[start Material]

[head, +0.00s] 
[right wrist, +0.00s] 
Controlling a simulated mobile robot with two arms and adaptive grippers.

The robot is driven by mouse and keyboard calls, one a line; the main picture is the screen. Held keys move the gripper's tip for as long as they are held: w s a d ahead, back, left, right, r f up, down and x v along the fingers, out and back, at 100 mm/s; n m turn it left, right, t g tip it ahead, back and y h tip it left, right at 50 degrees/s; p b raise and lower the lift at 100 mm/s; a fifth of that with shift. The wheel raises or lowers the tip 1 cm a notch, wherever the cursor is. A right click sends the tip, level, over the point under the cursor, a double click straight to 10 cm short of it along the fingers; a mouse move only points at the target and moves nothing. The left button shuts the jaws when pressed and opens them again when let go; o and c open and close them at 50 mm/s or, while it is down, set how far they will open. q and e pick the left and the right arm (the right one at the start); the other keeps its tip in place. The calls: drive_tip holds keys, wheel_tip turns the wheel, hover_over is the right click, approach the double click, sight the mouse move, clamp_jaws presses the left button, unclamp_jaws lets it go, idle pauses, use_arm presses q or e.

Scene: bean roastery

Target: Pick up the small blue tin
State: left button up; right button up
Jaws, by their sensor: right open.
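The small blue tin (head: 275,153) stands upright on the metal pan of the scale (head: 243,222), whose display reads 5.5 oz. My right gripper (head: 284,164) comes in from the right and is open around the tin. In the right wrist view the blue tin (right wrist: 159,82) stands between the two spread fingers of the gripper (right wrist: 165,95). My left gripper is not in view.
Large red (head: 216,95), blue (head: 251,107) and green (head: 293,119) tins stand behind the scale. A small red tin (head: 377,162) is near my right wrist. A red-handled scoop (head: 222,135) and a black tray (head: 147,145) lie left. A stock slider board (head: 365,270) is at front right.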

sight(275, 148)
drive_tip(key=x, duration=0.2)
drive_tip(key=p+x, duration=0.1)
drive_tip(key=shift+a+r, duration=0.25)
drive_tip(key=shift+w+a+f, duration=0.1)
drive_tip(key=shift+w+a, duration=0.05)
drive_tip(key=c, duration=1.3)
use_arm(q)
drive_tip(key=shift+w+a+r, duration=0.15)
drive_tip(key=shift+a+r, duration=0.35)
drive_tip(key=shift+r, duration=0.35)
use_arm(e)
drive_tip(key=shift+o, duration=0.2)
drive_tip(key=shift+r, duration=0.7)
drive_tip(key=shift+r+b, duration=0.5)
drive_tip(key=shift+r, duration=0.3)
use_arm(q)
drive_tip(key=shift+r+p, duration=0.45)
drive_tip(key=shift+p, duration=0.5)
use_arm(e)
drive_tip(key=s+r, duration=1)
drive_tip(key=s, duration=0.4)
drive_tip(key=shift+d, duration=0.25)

[end Material]

- [Problem requirements] Starting at the line that contains "State: left button up; right button up", print every line through the end of the listing, word for word. Leave out all the rest.

- [Result of this task]
State: left button up; right button up
Jaws, by their sensor: right open.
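The small blue tin (head: 275,153) stands upright on the metal pan of the scale (head: 243,222), whose display reads 5.5 oz. My right gripper (head: 284,164) comes in from the right and is open around the tin. In the right wrist view the blue tin (right wrist: 159,82) stands between the two spread fingers of the gripper (right wrist: 165,95). My left gripper is not in view.
Large red (head: 216,95), blue (head: 251,107) and green (head: 293,119) tins stand behind the scale. A small red tin (head: 377,162) is near my right wrist. A red-handled scoop (head: 222,135) and a black tray (head: 147,145) lie left. A stock slider board (head: 365,270) is at front right.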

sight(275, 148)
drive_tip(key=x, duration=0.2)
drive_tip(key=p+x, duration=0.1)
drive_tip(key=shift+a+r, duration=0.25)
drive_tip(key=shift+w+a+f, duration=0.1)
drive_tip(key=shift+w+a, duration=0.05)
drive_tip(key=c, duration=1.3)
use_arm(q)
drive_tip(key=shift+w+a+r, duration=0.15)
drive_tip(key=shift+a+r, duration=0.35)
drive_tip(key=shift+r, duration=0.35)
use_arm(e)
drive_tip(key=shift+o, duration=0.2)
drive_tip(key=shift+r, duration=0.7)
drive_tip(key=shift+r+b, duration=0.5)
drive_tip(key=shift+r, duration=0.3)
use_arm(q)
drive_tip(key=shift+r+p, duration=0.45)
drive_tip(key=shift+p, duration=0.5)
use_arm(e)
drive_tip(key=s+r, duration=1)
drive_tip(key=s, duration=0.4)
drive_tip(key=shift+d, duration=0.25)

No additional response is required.